And I am filled with gratitude. None of that namby pamby teary "oh you really shouldn't have!" sort of gratitude in response to somebody's kindness. No, this is a deep inner peacefulness and contentment. This, to me, is the feeling of a low hum of an engine - perhaps a boat just about to pull out of a Mediterranean marina - a core inner knowing that all is well and I'm on my way. And that all is becoming even better, in every possible way. The gratitude I'm referring to is one of total acceptance - and at the same time one of expectation. For while certain dreams and plans have yet to materialise, I absolutely know within my soul that they're already happening - in fact, it feels to me as though they've already happened, and I'm just waiting to experience them in the here and now! Why else would I be having these wonderfully satisfying sensations?
This past week has been amazing on so very many levels that I don't really know where to begin. So let's start with the most obvious shall we? Thursday 22nd April 2010 was, as you'll know, the anniversary of the day I found out the truth about Cam, which also happened to be the day I outlived my own mother (and, therefore, had officially lived longer than either of my parents). So it was always going to be a big day anyway, but coupled with the trauma of my horrific discoveries, no wonder the shock-waves ricocheted so many times in the times that followed. No wonder the undulations of change have reverberated their contractions so strongly and so relentlessly over the past 12 months! For over that time I have been re-born and re-vitalised as a result. And it's been a testing and at times exhausting journey navigating the pitfalls and treacherous twists and turns that threatened to throw me to my death or suck me down to something much worse. But I've made it.
And this year, the first anniversary, was a testament to just how far I've come since then. Proof of the abundance of possibilities in my life and in my future. For this year found me leading the very first team event for my new company. This year was the inaugural meeting of The Top Banana Bunch, and I spent the day surrounded by the brightest, warmest, most talented and inspirational people anyone could ever hope to meet. These people knew and accepted the trials of my past . They understood that I'm still on a journey, that I don't know how everything is going to pan out. And, like me, they felt curious and drawn by the pull of something bigger. Something that holds so much promise, that has the potential to enrich and inspire people. Something that I'm now calling "the magic of Top Banana".
I didn't know exactly how the day was going to pan out - and neither did the group. I had expected that we would end the day feeling like a team. Wanting to help each other. And knowing that together we can achieve so much more. And, for me, all of those were achieved - and how!

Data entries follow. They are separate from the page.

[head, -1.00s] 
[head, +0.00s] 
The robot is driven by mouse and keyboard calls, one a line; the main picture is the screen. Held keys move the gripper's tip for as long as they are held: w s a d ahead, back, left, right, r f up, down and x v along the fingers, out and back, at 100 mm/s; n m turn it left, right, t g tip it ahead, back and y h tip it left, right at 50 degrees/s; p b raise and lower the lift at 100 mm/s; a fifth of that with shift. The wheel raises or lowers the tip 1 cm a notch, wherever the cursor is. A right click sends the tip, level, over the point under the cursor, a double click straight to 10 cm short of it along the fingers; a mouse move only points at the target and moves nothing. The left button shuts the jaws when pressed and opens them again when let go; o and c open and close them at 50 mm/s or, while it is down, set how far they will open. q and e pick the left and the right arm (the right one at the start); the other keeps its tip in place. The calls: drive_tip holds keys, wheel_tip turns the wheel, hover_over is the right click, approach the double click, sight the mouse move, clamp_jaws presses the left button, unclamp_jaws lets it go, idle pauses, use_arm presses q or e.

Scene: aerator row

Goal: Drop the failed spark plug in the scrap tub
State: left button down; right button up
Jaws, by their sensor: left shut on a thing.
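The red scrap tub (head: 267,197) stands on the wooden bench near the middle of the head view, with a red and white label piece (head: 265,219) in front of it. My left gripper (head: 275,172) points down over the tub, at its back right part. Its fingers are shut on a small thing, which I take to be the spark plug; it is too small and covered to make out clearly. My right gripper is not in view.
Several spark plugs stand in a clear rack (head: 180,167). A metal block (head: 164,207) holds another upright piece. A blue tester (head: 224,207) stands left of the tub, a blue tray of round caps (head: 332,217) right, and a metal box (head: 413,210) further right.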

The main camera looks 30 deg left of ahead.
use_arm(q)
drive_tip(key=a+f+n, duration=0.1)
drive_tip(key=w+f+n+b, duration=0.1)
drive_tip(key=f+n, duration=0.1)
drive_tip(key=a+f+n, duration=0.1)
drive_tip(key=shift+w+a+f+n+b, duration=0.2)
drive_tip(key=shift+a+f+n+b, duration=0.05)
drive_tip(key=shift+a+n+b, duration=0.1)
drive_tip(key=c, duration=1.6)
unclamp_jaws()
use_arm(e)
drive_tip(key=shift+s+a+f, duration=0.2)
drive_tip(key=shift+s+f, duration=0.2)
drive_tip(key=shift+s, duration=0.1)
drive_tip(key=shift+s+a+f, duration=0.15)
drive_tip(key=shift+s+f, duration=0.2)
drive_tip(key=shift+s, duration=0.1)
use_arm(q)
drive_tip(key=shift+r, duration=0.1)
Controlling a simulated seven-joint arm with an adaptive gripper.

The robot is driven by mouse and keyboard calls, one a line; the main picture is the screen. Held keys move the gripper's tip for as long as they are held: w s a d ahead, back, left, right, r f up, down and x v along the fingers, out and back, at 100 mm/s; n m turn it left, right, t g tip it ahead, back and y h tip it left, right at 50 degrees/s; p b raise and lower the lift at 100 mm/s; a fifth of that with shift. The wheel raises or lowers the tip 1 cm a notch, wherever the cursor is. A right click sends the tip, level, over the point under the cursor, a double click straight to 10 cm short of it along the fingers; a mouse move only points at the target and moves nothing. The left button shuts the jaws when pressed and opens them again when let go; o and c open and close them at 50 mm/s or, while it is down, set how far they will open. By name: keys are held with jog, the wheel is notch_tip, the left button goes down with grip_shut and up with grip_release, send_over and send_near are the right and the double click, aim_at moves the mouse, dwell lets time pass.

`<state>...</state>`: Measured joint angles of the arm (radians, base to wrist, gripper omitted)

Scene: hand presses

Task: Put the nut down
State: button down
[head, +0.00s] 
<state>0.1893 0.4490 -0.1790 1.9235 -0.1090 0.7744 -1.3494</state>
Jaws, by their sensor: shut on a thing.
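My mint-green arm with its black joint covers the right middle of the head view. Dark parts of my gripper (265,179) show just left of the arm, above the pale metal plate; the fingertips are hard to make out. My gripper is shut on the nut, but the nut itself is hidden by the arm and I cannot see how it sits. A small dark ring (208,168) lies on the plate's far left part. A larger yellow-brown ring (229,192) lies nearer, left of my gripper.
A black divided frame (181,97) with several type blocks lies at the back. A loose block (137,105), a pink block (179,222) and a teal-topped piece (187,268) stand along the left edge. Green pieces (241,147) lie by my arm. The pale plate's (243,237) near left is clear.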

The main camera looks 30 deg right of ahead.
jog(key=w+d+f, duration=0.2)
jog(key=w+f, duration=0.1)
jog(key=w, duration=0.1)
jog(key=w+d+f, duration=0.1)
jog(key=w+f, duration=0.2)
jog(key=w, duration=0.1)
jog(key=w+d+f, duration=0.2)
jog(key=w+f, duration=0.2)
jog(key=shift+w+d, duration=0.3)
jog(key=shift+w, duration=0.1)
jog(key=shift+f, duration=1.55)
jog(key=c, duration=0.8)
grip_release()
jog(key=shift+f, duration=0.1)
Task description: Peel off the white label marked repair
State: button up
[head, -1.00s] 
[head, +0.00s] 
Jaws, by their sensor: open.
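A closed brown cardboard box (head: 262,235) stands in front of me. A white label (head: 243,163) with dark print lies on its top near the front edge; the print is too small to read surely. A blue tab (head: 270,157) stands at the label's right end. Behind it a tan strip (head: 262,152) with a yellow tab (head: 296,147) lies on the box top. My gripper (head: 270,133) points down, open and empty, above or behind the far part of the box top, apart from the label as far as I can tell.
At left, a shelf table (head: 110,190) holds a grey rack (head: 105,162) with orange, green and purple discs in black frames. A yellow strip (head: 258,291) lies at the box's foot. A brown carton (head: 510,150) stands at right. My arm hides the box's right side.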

I watched the open mouths and warm smiles as people shared their stories, experiences and skills. I heard the laughter, and noticed the gasps as they found the most extraordinary links between each other. I felt the sense of pride and achievement as people did things they hadn't thought they could - or would. And I thrived on the growing sense of connection and commitment between us all. And I felt grateful. Grateful that I've been given the opportunity to grow and become myself. Grateful that I'm able to convey my belief in what we can do together. Grateful that the right people have turned up at exactly the right time. Grateful for the continuing signs and "coincidences" that tell me beyond any shadow of a doubt that I'm absolutely on the right track.
Back at home I was reminded of how I'm surrounded by love and friendship. Anna had very kindly dropped me at the train station on Wednesday, taken Hamish home with her while I was away, and had then agreed to drive for 2 hours to collect me from the airport on Friday morning. At midnight on Wednesday I received a "Happy Birthday" text from Matt reminding me that the cycle was now complete. Thursday found me surrounded by friends - some old some new, and all of them filled with a wonderful warmth and openness towards me and this new venture. I had woken up at 4.30 Friday morning to catch my flight, and Audrey had chosen to wake up with me to wish me well. This is the same Audrey who, by the way, had driven down from Newcastle for the event, and had brought me food, wine and a beautiful card ready for my arrival! Once home in France, Julie came round in the afternoon for a coffee and catch up. Later on I collected Dylan from the bus stop, and in the evening Anna came back to join me for dinner and a bottle of fizz. During that time I had seen numerous emails already going backwards and forwards between the team, already referring to themselves as "The Bananas".
So now, with the sun still warming my face, the birds still singing, the smell of blossom from the apple tree wafting over me as I type, and my clean sheets waving on the washing line in the distance, I am deeply thankful for everything that I am and for everything that I can become.
To quote a favourite phrase from an affirmation by Louise L Hay that I keep by my bed "All IS well and all IS working out for my highest good".... and now I know for sure that it always was, it always has been. I just didn't know it. Life is good indeed, and I for one intend to stay grateful for the rest of the long and fruitful life that lies ahead of me. Thank you!